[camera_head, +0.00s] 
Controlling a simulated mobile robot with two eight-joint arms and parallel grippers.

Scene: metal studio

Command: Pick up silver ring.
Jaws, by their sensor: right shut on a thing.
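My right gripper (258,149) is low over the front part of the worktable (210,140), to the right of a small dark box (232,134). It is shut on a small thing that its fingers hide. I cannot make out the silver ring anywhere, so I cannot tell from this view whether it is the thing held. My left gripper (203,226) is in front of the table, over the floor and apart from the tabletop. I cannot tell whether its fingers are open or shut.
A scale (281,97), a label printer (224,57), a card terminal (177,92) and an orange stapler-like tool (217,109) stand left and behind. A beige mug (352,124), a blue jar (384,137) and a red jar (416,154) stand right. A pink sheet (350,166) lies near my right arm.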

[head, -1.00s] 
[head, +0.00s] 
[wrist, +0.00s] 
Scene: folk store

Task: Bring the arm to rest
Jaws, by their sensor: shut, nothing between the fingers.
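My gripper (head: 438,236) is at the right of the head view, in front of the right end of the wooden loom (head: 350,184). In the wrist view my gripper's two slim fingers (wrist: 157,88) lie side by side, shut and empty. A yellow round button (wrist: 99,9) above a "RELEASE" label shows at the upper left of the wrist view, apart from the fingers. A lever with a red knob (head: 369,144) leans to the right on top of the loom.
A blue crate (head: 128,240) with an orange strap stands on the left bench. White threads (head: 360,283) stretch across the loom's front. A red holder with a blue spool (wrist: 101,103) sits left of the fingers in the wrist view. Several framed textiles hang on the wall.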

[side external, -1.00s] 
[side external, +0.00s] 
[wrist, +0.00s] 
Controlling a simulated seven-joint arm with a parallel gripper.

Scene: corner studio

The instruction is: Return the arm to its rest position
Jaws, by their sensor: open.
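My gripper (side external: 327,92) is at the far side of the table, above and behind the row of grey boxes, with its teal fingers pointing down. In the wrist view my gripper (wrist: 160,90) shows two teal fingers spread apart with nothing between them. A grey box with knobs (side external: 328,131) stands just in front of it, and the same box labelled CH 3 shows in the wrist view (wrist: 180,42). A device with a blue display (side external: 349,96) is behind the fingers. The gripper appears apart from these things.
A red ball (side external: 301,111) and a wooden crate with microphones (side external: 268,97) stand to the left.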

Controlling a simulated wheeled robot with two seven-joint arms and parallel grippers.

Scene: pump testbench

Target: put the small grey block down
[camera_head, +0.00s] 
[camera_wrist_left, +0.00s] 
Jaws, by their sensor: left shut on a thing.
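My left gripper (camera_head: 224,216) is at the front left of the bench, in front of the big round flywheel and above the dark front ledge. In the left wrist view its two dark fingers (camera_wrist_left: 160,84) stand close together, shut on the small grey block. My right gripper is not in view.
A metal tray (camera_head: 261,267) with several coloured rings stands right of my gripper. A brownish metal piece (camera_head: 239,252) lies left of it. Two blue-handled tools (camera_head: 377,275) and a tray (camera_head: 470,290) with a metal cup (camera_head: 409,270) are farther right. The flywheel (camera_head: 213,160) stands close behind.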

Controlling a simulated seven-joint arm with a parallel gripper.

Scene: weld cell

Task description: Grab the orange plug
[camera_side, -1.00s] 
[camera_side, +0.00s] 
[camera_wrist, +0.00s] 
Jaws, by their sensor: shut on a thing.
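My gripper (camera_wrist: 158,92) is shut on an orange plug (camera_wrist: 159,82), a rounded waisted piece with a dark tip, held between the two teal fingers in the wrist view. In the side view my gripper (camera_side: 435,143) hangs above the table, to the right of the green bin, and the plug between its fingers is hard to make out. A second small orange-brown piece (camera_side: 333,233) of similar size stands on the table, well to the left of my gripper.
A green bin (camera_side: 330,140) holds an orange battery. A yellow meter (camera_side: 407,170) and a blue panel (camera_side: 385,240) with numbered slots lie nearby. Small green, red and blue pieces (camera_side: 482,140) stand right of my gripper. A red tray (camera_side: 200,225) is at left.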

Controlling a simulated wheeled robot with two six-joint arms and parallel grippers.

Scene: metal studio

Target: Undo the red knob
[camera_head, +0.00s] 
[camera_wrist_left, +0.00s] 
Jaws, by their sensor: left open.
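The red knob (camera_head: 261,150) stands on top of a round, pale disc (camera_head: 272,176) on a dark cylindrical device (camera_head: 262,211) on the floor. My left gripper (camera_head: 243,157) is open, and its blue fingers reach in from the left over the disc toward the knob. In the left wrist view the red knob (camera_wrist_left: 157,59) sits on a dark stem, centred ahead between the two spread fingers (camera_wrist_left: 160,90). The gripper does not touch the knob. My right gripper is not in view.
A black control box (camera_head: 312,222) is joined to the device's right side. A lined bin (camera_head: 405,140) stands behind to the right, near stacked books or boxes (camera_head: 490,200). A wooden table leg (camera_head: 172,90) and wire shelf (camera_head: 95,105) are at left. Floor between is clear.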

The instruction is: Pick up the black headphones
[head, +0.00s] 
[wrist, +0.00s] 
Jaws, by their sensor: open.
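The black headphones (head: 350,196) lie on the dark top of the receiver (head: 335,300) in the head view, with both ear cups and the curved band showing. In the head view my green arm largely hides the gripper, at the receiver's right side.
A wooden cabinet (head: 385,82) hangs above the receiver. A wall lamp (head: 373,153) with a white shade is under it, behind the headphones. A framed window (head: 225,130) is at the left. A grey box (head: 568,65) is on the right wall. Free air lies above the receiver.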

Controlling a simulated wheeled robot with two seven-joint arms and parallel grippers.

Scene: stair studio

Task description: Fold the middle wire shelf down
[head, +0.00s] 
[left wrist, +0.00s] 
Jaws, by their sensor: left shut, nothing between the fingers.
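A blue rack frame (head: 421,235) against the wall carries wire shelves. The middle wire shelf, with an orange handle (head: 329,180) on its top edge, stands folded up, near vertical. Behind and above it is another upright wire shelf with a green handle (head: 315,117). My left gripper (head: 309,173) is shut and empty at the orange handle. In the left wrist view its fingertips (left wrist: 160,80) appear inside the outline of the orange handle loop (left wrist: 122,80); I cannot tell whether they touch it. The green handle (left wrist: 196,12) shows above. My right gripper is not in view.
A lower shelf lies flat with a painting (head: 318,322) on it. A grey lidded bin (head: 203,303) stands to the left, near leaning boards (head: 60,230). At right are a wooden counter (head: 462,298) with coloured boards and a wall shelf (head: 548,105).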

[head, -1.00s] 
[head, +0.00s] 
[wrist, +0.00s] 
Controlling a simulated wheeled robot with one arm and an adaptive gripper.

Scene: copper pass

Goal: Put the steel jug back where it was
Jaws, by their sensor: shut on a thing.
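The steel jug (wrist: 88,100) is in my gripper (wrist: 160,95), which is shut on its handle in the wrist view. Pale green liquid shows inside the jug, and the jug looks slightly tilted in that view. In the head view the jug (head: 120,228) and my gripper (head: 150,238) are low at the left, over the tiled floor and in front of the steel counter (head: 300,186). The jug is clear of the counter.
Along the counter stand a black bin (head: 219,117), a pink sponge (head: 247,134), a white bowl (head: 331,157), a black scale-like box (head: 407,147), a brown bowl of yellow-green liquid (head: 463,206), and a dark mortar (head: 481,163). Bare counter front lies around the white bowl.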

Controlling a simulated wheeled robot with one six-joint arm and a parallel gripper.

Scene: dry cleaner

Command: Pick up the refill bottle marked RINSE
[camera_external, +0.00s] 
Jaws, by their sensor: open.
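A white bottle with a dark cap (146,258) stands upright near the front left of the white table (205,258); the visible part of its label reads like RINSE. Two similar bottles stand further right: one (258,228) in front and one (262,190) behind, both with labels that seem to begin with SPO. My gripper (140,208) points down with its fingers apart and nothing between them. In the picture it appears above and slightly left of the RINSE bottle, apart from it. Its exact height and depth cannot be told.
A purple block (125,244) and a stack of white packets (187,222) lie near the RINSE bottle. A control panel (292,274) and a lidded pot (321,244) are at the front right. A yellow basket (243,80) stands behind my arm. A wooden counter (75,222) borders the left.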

### SHORT TASK
All lines that include "Target" are to be gathered and copied.

### TASK RESPONSE
Target: put the small grey block down
Target: Undo the red knob

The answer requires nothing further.